Andererseits sind diese neuen Straftaten nicht von einem solchen Gewicht, dass um ihretwillen der Widerruf der Bewährungen unvermeidbar ist. Dies folgt hinsichtlich des Strafbefehls des Amtsgerichts Recklinghausen vom 06.07.1998 schon daraus, dass "lediglich" auf eine Geldstrafe erkannt worden ist. Das vor dem Amtsgericht Heilbronn anhängige Verfahren ist, wie dieses Amtsgericht dem Senat mitgeteilt hat, in der Hauptverhandlung vom 24.06.1999 gemäß § 153 a StPO unter der Auflage, dass der Verurteilte einen Geldbetrag vom 3.000,00 DM in sechs Raten an eine gemeinnützige Einrichtung zahlt, vorläufig eingestellt worden. Daraus folgt, dass nach Einschätzung des mit dieser Sache befassten Gerichts die Schuld des Verurteilten nicht als so schwer einzustufen ist, dass sie einer Einstellung des Verfahrens gemäß § 153 a StPO entgegenstünde. Deswegen ist selbst wenn es mangels Erfüllung der erteilten Auflage nicht zu einer (endgültigen) Einstellung des Verfahrens kommen und gegen den Verurteilten ein Urteil ergehen sollte, die Verhängung einer vollstreckbaren Freiheitsstrafe nicht zu erwarten. Bei dieser Sachlage hält der Senat es für gerechtfertigt, vom Widerruf der Strafaussetzung zur Bewährung abzusehen und statt dessen die Bewährungszeit angemessen zu verlängern.
Daran war er, hinsichtlich des Verfahrens 28 Ds 37 Js 551/95 (558/96) Amtsgericht Recklinghausen auch nicht wegen des möglichen Vorrangs der Gesamtstrafenbildung gehindert. Eine solche kommt hier, was den Strafbefehl des Amtsgerichts Recklinghausen vom 06.07.1998 angeht, nicht in Betracht, weil der Zeitpunkt der letzten Tathandlung des abgeurteilten Betruges über den Zeitpunkt der Rechtskraft des Urteils des Amtsgerichts Recklinghausen vom 15.01.1997 hinausgeht.
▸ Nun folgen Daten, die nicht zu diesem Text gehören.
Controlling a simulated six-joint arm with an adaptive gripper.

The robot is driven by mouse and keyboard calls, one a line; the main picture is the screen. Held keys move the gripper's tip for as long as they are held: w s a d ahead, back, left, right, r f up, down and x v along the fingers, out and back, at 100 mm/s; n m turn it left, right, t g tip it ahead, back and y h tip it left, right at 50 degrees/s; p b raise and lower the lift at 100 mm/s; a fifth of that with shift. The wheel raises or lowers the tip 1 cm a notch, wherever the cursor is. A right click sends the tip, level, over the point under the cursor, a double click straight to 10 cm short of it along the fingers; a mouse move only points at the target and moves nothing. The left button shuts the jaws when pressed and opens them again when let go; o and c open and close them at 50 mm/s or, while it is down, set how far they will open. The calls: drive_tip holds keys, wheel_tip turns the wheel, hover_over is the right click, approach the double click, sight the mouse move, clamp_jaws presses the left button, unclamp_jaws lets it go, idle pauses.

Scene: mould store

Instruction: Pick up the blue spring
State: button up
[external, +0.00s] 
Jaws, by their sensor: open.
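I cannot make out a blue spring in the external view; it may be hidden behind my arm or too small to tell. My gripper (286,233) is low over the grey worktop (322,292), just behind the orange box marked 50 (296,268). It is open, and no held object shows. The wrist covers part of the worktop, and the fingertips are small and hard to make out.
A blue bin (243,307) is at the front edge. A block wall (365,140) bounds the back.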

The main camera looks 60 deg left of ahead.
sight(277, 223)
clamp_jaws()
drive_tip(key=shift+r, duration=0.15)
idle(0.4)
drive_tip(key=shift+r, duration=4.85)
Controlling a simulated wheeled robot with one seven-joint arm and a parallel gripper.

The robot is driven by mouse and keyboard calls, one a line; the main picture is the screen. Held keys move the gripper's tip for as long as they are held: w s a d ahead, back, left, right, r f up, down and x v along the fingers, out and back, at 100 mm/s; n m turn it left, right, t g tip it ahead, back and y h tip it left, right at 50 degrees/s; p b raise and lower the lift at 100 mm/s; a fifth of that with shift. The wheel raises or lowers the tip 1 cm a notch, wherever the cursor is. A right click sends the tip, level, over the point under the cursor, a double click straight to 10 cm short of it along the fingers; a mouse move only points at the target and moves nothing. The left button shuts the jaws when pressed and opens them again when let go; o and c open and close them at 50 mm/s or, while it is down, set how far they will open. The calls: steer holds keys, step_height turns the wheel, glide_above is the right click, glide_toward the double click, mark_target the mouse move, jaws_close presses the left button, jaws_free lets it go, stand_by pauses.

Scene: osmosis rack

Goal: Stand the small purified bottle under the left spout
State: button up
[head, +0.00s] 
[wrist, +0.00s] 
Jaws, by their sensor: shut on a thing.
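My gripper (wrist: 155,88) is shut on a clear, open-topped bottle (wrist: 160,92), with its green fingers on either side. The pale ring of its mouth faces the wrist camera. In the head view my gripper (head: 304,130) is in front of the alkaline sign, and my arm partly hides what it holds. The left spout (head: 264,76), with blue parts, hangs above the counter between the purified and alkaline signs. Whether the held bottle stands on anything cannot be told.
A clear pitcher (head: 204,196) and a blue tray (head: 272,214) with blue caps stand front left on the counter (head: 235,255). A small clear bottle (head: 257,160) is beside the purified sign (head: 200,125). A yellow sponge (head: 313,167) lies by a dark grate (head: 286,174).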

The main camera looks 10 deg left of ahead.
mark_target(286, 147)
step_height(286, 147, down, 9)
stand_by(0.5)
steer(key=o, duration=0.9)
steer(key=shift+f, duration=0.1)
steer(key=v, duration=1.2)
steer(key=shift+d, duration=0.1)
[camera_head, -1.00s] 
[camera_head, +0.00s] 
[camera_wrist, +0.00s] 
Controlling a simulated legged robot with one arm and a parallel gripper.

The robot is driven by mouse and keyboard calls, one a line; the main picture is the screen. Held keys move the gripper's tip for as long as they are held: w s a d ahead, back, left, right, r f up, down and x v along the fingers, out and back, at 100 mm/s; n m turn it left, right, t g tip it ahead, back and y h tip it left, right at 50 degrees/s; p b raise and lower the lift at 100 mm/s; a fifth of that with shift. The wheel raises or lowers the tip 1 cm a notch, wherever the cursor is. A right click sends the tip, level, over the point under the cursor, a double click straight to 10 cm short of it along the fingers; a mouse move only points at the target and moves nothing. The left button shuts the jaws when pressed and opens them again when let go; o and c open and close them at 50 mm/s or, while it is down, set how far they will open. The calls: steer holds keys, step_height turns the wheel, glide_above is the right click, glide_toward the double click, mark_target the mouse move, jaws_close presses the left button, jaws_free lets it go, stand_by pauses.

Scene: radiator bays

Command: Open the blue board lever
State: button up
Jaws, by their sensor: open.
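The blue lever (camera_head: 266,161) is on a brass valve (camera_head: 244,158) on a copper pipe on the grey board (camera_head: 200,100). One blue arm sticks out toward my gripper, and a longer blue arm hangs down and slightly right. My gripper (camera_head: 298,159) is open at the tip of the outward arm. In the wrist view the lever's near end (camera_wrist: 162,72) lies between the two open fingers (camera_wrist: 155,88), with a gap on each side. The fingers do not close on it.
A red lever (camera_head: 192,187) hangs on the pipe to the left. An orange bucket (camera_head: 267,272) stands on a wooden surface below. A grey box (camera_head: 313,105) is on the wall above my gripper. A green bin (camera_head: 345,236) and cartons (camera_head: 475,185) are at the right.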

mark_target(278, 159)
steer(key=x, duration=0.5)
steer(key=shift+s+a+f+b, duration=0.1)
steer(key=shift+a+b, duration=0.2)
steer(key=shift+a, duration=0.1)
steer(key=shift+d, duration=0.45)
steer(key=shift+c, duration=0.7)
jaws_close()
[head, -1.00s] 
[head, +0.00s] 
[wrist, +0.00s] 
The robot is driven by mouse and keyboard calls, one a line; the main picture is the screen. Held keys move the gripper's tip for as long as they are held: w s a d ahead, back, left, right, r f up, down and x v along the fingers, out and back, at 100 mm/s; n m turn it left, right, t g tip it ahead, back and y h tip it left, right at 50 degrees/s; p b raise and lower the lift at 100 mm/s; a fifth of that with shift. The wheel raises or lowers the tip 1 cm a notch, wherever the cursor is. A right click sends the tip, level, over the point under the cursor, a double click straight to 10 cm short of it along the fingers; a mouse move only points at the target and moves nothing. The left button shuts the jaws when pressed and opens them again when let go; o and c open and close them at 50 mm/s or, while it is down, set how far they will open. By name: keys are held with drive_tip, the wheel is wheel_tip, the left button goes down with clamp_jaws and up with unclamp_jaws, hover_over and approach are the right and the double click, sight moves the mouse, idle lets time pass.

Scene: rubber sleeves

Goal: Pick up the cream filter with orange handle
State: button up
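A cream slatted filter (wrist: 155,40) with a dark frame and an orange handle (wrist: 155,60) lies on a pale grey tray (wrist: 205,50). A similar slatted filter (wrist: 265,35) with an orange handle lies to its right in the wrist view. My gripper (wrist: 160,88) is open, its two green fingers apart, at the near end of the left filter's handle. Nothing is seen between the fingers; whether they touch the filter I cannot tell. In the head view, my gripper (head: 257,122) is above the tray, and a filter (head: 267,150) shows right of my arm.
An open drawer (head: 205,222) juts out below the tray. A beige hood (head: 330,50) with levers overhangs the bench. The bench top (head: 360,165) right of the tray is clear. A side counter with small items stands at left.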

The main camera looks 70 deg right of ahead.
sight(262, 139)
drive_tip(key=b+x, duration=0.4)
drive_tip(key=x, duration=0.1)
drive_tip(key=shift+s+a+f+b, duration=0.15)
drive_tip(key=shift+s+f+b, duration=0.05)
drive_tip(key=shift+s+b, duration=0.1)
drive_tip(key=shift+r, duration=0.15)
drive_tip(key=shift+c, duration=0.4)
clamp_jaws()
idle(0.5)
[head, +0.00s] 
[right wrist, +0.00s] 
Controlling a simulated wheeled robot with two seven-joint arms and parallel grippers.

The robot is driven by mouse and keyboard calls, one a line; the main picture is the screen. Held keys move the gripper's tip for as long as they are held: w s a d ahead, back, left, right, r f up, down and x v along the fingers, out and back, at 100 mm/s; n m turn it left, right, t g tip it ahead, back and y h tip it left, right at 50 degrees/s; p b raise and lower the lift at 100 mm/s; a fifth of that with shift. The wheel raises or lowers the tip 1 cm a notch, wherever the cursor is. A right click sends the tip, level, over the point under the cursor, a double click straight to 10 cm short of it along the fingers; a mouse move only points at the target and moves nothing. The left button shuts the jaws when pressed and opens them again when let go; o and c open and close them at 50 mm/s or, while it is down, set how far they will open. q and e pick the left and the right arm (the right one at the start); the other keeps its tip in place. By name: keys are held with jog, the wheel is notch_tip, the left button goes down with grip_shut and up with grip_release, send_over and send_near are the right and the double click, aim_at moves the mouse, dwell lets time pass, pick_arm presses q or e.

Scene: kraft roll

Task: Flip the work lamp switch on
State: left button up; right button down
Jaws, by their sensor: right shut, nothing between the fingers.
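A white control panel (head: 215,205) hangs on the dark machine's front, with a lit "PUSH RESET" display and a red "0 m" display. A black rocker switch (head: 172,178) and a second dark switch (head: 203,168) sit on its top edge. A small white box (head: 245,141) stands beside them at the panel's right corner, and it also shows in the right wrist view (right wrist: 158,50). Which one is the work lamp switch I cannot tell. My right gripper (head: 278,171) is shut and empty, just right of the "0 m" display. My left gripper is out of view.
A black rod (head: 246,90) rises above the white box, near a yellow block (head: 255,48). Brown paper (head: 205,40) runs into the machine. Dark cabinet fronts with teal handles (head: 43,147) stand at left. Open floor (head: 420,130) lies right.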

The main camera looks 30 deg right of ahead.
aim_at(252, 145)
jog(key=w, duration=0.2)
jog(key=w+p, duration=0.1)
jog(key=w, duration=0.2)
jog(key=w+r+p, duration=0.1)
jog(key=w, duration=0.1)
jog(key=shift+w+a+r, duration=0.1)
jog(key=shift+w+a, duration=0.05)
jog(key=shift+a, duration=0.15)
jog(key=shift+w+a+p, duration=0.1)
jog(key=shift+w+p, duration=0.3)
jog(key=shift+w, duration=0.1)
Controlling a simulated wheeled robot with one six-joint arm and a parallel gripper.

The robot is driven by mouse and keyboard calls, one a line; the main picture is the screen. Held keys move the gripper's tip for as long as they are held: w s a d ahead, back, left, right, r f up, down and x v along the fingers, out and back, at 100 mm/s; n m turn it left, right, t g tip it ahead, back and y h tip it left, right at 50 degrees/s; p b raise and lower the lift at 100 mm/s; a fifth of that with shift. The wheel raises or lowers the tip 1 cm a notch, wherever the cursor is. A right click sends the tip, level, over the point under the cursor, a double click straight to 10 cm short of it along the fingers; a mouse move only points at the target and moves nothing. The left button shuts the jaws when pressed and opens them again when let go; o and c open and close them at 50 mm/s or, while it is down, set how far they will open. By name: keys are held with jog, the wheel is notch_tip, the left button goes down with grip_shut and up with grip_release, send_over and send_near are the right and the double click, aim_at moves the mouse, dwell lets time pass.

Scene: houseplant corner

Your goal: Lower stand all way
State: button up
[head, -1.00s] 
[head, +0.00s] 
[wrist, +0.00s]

Angemessen erschien dem Senat eine Verlängerung der Bewährungszeit in beiden Verfahren um jeweils ein Jahr sechs Monate. Eine Verlängerung um diese Zeit war auch hinsichtlich der Reststrafenaussetzung aus dem Beschluss der Strafvollstreckungskammer vom 29.11.1993 möglich. Zwar ist in jenem Verfahren die ursprünglich auf drei Jahre bestimmte Bewährungszeit bereits einmal um ein Jahr sechs Monate auf dann vier Jahre sechs Monate verlängert worden. Die Bewährungszeit kann jedoch wiederholt verlängert und dabei auch das Regelhöchstmaß des § 56 a Abs. 1 Satz 2 StGB von fünf Jahren überschritten werden (vgl. Beschluss des Oberlandesgerichts Hamm vom 04.08.1998 - 4 Ws 248/98 - m.w.N.). Allerdings darf die letzte, zum Überschreiten von insgesamt fünf Jahren führende Verlängerung nicht mehr als die Hälfte der ursprünglich festgesetzten Bewährungszeit - von hier: drei Jahren - betragen, da gemäß § 56 f Abs. 2 Satz 2 StGB, der nur für die Fälle einer Verlängerung über fünf Jahre hinaus Anwendung findet (vgl. OLG Hamm a.a.O.), insoweit eine Beschränkung auf die Hälfte der ursprünglich bestimmten Bewährungszeit zu erfolgen hat. Ausgehend hiervon durfte aber die von zunächst drei Jahren auf vier Jahre sechs Monate verlängerte Bewährungszeit abermals um ein Jahr sechs Monate, das heisst hier wie geschehen auf insgesamt sechs Jahre verlängert werden.
Da die Verlängerung der Bewährungszeit gemäß § 56 Abs. 2 Nr. 2 StGB zur Folge hat, dass vom Widerruf abzusehen ist, war die angefochtene Entscheidung aufzuheben.
Die Kostenentscheidung beruht auf einer entsprechenden Anwendung der §§ 467, 473 StPO. Der Verurteilte hat das mit seinem Rechtsmittel angestrebte Ziel, ihm "die bewilligten Strafaussetzungen zur Bewährung wieder einzuräumen" erreicht.